Apakah karena keinginan untuk jujur itu yang membuat Dee sampai membentuk perusahaan sendiri untuk menerbitkan album atau karya sastranya? Tidak juga. Tidak berarti tak percaya pada orang lain, ia hanya mengharapkan bahwa pemikiran yang ingin disampaikannya melalui karya tersebut diterima utuh oleh masyarakat, tidak tereduksi maknanya. Ia memang harus bekerja keras untuk mewujudkan kesempurnaan. Langkah yang ditempuhnya, dengan penuh resiko ini ternyata membuahkan hasil maksimal. Meski ia baru pertama kalinya menerbitkan buku, ia berhasil membuat gebrakan dalam dunia tulis menulis di Indonesia. Mau tahu kuncinya? “Kalau aku suka, aku pasti akan ngejar banget.”
Ia juga memberikan pandangan atas keberhasilan karyanya. “Sebenarnya semua karya itu berlapis. Di sana semua emosi sudah pernah aku alami, tapi kejadian persisnya belum tentu aku alami karena sudah bercampur dengan imajinasi, pengalaman diri sendiri, orang lain dan pengamatan. Bila diintisarikan sebagai pengalaman emosionalnya, sedihnya, merasa kehilangannya, harapnya, semua pernah kualami. Dan mungkin dialami oleh semua orang. Itulah sebab yang membuat karyaku bisa menyentuh banyak orang, karena pengalaman emosional yang dirasakan semua orang. Bungkus ceritanya saja yag macam-macam.” Ia juga tak menampik bahwa semua pengalaman ini juga terpengaruh dari hasil meditasi yang dilakukannya.
Memang agak unik mengingat Dee yang hidup di dunia selebritas dan dekat dengan dunia citra ini benar-benar tertarik pada dunia spirtitualitas yang tak tampak. Reza Gunawan, suaminya, menyimpulkan ia dalam satu kata: paradog. “Dia sangat pandai mengekspresikan pemikirannya dalam tulisannya secara artikulatif. Tapi itu di dalam karyanya, belum tentu orangnya. Karya dan dirinya sangat dikenal publik, tapi orangnya sangat privat. Mungkin dia dianggap sukses (karena kerja keras), padahal hatinya menyukai kemalasan. Dia jauh mencintai tidak melakukan apa-apa daripada melakukan apa-apa. Dia bisa mengatakan sesuatu yang sangat filosofis, tapi di sisi lain ia bisa mengeluarkan gaya kampungan,”ungkap Reza yang ditemui pada saat menunggui istrinya melakukan wawancara dan pemotretan dewi. “Yang saya kagumi dari Dee adalah dia menjunjung kejujuran di atas kebaikan. Ini hal yang tak mudah dilakukan orang,”puji Reza-yang akhirnya menikahi Dee karena hanya Dee-lah yang mengijinkan dia menjadi petapa.
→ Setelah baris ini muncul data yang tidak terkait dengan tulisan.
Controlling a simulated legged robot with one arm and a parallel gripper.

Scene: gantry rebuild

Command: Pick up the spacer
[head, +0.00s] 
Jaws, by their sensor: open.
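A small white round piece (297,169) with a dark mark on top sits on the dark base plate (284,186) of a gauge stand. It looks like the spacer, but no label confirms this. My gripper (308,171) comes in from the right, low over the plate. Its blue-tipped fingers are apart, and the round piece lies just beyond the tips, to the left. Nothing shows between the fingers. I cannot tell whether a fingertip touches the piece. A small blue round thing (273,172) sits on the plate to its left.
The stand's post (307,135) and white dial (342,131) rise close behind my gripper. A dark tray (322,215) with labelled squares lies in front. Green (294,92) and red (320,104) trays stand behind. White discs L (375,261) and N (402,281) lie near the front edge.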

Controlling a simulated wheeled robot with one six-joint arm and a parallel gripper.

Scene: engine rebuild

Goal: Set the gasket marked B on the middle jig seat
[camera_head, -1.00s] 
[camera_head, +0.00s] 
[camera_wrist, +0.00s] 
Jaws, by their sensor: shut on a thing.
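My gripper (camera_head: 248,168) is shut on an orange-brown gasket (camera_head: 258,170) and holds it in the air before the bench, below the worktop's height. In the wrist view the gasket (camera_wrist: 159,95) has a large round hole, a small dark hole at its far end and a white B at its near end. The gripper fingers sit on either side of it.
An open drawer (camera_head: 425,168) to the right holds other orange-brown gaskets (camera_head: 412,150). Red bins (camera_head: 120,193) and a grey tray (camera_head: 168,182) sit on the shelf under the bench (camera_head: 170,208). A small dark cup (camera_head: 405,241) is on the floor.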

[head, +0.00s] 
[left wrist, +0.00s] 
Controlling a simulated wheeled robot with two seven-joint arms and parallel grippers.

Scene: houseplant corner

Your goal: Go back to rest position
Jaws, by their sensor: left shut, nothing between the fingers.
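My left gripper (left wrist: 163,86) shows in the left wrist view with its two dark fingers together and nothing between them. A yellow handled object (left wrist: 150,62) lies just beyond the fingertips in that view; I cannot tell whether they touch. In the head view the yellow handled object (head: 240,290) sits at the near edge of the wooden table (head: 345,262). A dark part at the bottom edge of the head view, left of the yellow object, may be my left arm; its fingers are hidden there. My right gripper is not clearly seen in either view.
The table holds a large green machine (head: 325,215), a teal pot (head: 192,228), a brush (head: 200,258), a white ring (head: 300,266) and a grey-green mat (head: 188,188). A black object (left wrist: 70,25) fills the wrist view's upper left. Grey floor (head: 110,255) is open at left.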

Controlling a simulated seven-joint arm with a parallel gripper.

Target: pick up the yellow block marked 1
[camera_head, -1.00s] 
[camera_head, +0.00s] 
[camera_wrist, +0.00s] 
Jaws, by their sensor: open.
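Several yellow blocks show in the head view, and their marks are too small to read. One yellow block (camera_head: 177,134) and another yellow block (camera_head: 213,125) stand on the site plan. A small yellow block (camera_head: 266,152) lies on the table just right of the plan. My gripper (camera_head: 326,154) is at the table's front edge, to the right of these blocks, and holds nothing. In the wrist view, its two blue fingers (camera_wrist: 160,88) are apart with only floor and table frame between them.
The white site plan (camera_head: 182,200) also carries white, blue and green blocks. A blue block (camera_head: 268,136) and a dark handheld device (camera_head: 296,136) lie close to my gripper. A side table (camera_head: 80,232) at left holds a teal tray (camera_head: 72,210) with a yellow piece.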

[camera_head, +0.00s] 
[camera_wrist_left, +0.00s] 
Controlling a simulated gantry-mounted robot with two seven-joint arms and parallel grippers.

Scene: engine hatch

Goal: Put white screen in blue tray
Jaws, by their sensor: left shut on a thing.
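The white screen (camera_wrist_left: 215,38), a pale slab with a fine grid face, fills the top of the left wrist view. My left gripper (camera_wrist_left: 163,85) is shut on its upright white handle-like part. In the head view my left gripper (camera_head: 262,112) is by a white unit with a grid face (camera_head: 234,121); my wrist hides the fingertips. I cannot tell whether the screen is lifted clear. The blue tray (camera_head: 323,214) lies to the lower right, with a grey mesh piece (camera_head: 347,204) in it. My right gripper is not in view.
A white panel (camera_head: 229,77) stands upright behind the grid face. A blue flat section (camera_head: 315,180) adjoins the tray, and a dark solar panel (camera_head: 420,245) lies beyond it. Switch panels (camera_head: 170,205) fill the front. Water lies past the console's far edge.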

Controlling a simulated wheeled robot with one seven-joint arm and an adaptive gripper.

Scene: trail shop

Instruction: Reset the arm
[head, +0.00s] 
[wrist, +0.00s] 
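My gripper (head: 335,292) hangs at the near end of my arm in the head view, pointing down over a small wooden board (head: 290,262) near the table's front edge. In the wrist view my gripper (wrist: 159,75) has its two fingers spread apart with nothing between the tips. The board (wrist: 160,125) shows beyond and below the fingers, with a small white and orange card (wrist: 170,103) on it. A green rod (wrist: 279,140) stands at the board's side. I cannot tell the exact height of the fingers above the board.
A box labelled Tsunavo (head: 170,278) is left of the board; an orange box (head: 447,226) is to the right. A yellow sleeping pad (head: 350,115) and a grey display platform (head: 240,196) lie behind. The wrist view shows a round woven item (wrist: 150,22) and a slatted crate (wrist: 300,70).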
Sementara itu, Dee akhirnya memilih Reza karena satu kesamaan: mengungkap kejatidirian.”Kalau dirunut saya tak tahu, tapi ini berlaku untuk semua pasangan hidup. Ketika kita memutuskan bersama dengan orang itu adalah saat kita menemukan cermin. Manusia kan selalu ada yearning untuk bersatu. Bersatu dengan Tuhan, kenapa kita punya pasangan karena kita ada rasa untuk saling melengkapi. Dan bagi saya hakekatnya ketika kita menemukan pasangan adalah menemukan keutuhan kita yang tercermin dari orang tersebut. Dan ini jua yang saya alami dengan Reza. Kalau dijabarkan, semuanya superfisial. Karena dia baik, ini itu, tapi kalau menurut saya lebih magis, misterius dari itu semua. Kenapa dia, mungkin sudah takdirnya !”
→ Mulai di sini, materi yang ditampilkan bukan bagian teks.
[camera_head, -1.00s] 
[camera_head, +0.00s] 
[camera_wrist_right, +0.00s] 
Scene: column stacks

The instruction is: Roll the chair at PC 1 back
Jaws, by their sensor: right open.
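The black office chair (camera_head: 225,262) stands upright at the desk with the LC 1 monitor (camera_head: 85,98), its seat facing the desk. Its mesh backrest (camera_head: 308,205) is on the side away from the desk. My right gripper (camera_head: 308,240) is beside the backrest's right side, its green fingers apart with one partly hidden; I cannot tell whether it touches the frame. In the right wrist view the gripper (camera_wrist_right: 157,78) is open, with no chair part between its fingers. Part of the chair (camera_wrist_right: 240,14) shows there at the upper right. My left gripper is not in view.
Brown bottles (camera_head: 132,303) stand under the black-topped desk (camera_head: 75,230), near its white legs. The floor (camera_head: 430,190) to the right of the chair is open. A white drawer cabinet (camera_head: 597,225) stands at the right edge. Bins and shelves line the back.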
Selain menemukan “cermin”-nya di Reza, ia merasakan bagaimana hubungan di antara keduanya ini menyehatkannya secara mental dan spiritual. Kesamaan hobi untuk melakukan retreat bersama dan mengulik-ulik hal-hal kontemplatif membuat ia merasa ditumbuhkan. “Kubilang cermin, karena bagi saya seseorang bukanlah melengkapi satu sama lain karena setiap orang sesungguhnya terlahir utuh, tapi melalui hubungan dengan orang lain keutuhan kita tercermin, dan itu mengingatkan kita tentang keutuhan dan kelengkapan yang sesungguhnya sudah kita miliki.”
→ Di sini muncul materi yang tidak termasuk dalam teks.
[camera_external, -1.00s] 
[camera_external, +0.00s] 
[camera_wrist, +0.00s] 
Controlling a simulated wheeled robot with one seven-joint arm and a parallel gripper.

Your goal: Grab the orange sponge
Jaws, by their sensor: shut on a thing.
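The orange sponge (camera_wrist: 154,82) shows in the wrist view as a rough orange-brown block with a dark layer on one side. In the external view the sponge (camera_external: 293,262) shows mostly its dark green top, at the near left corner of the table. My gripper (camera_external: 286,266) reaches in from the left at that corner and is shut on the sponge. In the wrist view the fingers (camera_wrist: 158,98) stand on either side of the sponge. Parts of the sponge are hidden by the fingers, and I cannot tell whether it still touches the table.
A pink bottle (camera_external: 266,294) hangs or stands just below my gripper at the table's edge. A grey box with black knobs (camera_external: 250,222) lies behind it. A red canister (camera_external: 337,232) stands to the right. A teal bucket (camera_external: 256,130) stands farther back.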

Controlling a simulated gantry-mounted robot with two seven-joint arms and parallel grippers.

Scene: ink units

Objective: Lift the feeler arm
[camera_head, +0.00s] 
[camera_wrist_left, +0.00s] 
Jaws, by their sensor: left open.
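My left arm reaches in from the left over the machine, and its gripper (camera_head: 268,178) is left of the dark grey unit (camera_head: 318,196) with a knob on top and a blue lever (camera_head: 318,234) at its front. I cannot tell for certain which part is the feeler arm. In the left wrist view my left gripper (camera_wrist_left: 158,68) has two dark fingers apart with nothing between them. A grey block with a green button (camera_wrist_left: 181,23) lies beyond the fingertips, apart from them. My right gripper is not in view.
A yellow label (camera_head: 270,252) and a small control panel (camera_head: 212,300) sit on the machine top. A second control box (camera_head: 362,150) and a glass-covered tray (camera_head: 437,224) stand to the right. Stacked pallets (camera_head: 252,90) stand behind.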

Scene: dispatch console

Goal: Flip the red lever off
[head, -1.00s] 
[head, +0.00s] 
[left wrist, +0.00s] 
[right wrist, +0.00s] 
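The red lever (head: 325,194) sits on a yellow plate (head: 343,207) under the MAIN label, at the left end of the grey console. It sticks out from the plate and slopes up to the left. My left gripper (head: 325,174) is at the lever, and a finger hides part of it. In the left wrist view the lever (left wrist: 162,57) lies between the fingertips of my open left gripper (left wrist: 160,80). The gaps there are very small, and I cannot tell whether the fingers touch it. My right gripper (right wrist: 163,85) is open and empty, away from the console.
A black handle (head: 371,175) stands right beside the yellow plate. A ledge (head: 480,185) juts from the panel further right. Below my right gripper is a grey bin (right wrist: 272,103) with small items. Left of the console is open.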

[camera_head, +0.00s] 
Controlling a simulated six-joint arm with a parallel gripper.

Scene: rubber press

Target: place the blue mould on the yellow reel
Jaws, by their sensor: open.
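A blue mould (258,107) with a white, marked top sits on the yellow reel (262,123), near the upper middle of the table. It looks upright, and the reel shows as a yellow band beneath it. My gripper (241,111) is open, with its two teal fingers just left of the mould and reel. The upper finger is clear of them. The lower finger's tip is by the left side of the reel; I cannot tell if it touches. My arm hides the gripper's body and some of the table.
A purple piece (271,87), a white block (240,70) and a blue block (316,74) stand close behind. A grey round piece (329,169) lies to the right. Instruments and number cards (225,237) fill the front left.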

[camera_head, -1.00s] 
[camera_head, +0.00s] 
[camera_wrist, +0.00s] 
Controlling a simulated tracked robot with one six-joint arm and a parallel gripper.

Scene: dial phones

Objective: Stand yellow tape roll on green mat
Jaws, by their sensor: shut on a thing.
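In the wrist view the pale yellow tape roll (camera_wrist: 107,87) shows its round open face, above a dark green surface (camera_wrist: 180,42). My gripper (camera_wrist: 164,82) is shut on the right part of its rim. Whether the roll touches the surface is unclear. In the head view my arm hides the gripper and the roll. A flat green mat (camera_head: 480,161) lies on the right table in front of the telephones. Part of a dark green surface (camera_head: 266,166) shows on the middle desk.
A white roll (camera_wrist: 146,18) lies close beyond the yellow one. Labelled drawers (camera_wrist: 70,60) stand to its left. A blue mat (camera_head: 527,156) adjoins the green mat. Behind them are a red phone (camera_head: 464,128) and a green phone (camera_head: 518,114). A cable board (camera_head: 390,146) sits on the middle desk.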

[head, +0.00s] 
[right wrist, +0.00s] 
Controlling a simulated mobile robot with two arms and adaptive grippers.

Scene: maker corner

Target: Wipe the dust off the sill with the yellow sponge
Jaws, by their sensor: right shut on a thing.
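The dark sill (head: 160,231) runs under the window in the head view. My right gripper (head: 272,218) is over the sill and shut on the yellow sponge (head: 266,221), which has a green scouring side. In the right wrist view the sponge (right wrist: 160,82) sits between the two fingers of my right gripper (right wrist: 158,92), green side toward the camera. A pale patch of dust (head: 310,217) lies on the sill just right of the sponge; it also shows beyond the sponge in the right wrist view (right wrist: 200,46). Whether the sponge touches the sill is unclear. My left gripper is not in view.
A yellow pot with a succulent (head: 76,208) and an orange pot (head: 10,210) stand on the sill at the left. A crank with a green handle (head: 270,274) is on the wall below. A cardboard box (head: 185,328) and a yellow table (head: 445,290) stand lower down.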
Dan perubahan yang terasa dalam kehidupan dan dirinya adalah ia sekarang lebih “seenaknya”, dalam arti lebih jujur dan apa adanya tentang kondisi dirinya sendiri. Ia juga mampu mengungkapkannya dengan lebih lugas dan gamblang ke diri sendiri juga ke orang lain. “Jadi kalau marah ya marah aja, kalau malas ya malas aja, kalau ada yang mengganjal yang bilang aja. Kalau dulu saya lebih sering memilih untuk memendam dan membungkus demi tidak terjadinya konflik.” Namun satu hal yang ternyata membuat Dee bersinar-sinar. Begini katanya,”Sekarang ini saya jadi suka masak! Dan segalanya dalam kehidupan saya terasa lebih seimbang.”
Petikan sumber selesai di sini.